*441In an action to recover damages for personal injuries, the plaintiff appeals, as limited by her brief, from so much of a judgment of the Supreme Court, Queens County (Flug, J.), dated August 25, 2003, as upon an order of the same court dated July 1, 2003, granting that branch of the motion of the defendant City of New York which was for summary judgment dismissing the complaint insofar as asserted against it, is in favor of that defendant and against her.
Ordered that the judgment is affirmed insofar as appealed from, with costs.
On August 5, 1987, at approximately 7:15 p.m., the plaintiff was involved in a minor automobile accident with the defendant William I. Sapp, Jr., as they were traveling eastbound on Queens Boulevard near its intersection with Union Turnpike in Kew Gardens. After the plaintiff and Sapp pulled over to the curb, the plaintiff stepped between Sapp’s car and her car to inspect the damage to her vehicle. The plaintiff then looked up and saw a vehicle operated by the defendant Vincent Matteo approaching “[v]ery fast.” Matteo’s car hit the plaintiffs car in the rear, pinning the plaintiff between her own car and Sapp’s car, causing severe injuries.
The plaintiff instituted this action, alleging, inter alia, that a proximate cause of her injuries was the negligence of the defendant City in the design and maintenance of the roadway in question. At issue here is whether the Supreme Court properly granted that branch of the City’s motion which was for summary judgment dismissing the complaint insofar as asserted against it. We affirm.

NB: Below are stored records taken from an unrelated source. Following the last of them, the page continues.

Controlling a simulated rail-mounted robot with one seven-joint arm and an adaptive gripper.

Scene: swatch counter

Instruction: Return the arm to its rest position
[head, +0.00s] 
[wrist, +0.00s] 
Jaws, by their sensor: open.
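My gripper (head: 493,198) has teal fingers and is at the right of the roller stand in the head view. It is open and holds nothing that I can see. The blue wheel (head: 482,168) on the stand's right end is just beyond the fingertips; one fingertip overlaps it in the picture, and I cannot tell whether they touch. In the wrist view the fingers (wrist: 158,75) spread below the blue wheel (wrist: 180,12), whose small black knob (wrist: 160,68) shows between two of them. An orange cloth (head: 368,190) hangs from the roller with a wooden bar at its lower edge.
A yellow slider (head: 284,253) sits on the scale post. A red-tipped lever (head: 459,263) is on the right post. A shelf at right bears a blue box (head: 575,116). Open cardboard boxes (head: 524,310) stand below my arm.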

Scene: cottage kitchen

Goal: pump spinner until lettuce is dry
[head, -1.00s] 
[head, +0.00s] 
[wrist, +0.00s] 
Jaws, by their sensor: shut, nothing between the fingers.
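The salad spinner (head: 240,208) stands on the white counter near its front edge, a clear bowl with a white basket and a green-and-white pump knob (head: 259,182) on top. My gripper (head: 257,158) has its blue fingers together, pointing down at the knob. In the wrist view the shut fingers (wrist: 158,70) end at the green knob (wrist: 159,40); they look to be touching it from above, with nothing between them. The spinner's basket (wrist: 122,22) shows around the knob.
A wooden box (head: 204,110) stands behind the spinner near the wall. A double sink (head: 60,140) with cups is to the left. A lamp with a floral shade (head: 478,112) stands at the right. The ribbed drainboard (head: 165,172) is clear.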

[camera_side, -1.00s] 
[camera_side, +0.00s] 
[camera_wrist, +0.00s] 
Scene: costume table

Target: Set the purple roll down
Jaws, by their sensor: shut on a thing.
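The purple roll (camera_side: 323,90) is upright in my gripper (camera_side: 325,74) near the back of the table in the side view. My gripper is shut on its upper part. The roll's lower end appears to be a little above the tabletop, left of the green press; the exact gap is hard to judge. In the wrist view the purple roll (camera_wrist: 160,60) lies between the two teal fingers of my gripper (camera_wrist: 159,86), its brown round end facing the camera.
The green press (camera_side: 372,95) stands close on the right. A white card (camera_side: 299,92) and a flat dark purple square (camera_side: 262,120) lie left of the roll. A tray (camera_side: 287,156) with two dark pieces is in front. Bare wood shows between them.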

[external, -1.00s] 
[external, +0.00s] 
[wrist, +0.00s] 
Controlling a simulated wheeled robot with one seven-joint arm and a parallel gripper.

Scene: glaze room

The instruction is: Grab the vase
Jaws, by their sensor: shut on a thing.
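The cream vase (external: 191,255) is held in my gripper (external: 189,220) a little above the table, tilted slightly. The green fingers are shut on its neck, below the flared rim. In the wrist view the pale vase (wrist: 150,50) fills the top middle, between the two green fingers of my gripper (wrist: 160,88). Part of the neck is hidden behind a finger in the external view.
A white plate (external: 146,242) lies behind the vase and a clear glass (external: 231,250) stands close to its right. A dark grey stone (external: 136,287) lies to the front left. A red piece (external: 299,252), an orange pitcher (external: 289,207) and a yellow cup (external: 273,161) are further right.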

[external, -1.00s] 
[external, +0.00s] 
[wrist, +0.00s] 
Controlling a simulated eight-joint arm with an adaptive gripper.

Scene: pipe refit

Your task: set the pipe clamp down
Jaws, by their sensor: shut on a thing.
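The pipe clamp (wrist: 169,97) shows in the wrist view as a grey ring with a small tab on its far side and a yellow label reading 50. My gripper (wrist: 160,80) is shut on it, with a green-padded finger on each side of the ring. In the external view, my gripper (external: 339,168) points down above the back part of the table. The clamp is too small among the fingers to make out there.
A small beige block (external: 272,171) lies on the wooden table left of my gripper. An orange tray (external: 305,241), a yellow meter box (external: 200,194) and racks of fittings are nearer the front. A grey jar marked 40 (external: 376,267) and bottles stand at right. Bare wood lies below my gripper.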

The City made a prima facie showing of its entitlement to judgment as a matter of law by establishing that there was no evidence of a roadway defect, or that roadway conditions were a proximate cause of the accident. The plaintiff, in opposition, failed to demonstrate the existence of a triable issue of fact. The *442affidavit of the plaintiffs expert, dated March 25, 2003, failed to state when he first examined the accident site or how he determined that the conditions at that time were similar to the conditions when the accident occurred in 1987. His opinion that the plaintiffs vehicle was stopped in an “appropriate” location and that the design of the roadway contributed to the subsequent rear-end collision is based upon speculation and conjecture. The plaintiff proffered evidence of prior and subsequent accidents but failed to demonstrate that those accidents involved circumstances and conditions substantially the same as the instant accident (see Kane v Triborough Bridge & Tunnel Auth., 8 AD3d 239, 241 [2004]). The evidence of subsequent changes to pavement markings, traffic lights, and traffic signs is not admissible as evidence of negligence (see Sosa v City of New York, 281 AD2d 469 [2001]; Angerome v City of New York, 237 AD2d 551, 552 [1997]). Goldstein, J.E, Luciano, Crane and Spolzino, JJ., concur.